[Stored records]
## start

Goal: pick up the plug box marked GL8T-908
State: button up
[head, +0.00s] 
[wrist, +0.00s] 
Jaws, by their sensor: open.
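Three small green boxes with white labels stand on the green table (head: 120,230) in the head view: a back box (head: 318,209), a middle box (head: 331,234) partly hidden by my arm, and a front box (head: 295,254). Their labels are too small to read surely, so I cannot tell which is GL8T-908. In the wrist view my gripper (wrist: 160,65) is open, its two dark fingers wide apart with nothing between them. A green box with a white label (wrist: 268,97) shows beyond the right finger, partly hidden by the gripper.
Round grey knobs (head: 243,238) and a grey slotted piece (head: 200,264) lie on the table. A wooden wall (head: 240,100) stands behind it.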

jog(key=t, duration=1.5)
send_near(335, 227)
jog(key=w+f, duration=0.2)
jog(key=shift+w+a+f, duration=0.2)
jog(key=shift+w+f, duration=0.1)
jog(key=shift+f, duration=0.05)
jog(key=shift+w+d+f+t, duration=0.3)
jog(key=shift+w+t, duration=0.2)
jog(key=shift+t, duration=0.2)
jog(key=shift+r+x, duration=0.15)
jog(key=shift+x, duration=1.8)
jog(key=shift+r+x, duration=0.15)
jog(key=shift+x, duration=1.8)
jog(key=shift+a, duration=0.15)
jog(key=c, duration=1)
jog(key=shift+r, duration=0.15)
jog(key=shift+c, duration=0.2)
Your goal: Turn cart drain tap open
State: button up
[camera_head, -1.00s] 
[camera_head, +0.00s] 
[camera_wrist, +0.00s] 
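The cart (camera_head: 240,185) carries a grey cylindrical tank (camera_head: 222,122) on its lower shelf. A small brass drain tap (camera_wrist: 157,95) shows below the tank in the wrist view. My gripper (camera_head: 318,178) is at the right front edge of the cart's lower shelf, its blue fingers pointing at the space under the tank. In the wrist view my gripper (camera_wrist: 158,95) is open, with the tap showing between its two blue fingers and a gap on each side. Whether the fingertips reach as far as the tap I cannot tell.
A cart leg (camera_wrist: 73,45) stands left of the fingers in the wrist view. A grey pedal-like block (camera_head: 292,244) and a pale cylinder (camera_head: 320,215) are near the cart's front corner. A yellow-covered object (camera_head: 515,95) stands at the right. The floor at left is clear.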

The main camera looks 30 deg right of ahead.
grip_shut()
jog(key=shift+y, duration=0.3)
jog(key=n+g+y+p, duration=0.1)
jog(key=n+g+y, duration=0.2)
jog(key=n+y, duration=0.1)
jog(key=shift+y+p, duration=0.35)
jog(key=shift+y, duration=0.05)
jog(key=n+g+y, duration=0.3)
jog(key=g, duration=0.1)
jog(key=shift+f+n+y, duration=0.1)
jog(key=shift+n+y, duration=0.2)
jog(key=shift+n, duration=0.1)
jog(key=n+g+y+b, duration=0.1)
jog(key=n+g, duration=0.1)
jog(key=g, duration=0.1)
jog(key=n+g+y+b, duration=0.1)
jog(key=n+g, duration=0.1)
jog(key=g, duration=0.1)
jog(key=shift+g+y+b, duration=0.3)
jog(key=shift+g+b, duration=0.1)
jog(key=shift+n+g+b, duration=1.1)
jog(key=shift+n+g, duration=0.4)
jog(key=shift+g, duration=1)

## end

* [WRITTEN PROBLEM]:
Word for word, quote all of the data above.

* [FULL RESPONSE]:
Goal: pick up the plug box marked GL8T-908
State: button up
[head, +0.00s] 
[wrist, +0.00s] 
Jaws, by their sensor: open.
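Three small green boxes with white labels stand on the green table (head: 120,230) in the head view: a back box (head: 318,209), a middle box (head: 331,234) partly hidden by my arm, and a front box (head: 295,254). Their labels are too small to read surely, so I cannot tell which is GL8T-908. In the wrist view my gripper (wrist: 160,65) is open, its two dark fingers wide apart with nothing between them. A green box with a white label (wrist: 268,97) shows beyond the right finger, partly hidden by the gripper.
Round grey knobs (head: 243,238) and a grey slotted piece (head: 200,264) lie on the table. A wooden wall (head: 240,100) stands behind it.

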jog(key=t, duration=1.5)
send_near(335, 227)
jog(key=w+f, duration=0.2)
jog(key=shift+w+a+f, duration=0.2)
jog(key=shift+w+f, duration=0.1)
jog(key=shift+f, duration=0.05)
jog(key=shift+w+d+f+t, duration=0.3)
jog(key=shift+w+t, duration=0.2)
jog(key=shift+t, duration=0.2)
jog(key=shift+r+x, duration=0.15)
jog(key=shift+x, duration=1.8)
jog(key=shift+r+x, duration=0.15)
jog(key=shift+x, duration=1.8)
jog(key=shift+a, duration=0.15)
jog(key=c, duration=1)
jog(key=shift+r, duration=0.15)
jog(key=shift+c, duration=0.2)
Your goal: Turn cart drain tap open
State: button up
[camera_head, -1.00s] 
[camera_head, +0.00s] 
[camera_wrist, +0.00s] 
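The cart (camera_head: 240,185) carries a grey cylindrical tank (camera_head: 222,122) on its lower shelf. A small brass drain tap (camera_wrist: 157,95) shows below the tank in the wrist view. My gripper (camera_head: 318,178) is at the right front edge of the cart's lower shelf, its blue fingers pointing at the space under the tank. In the wrist view my gripper (camera_wrist: 158,95) is open, with the tap showing between its two blue fingers and a gap on each side. Whether the fingertips reach as far as the tap I cannot tell.
A cart leg (camera_wrist: 73,45) stands left of the fingers in the wrist view. A grey pedal-like block (camera_head: 292,244) and a pale cylinder (camera_head: 320,215) are near the cart's front corner. A yellow-covered object (camera_head: 515,95) stands at the right. The floor at left is clear.

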The main camera looks 30 deg right of ahead.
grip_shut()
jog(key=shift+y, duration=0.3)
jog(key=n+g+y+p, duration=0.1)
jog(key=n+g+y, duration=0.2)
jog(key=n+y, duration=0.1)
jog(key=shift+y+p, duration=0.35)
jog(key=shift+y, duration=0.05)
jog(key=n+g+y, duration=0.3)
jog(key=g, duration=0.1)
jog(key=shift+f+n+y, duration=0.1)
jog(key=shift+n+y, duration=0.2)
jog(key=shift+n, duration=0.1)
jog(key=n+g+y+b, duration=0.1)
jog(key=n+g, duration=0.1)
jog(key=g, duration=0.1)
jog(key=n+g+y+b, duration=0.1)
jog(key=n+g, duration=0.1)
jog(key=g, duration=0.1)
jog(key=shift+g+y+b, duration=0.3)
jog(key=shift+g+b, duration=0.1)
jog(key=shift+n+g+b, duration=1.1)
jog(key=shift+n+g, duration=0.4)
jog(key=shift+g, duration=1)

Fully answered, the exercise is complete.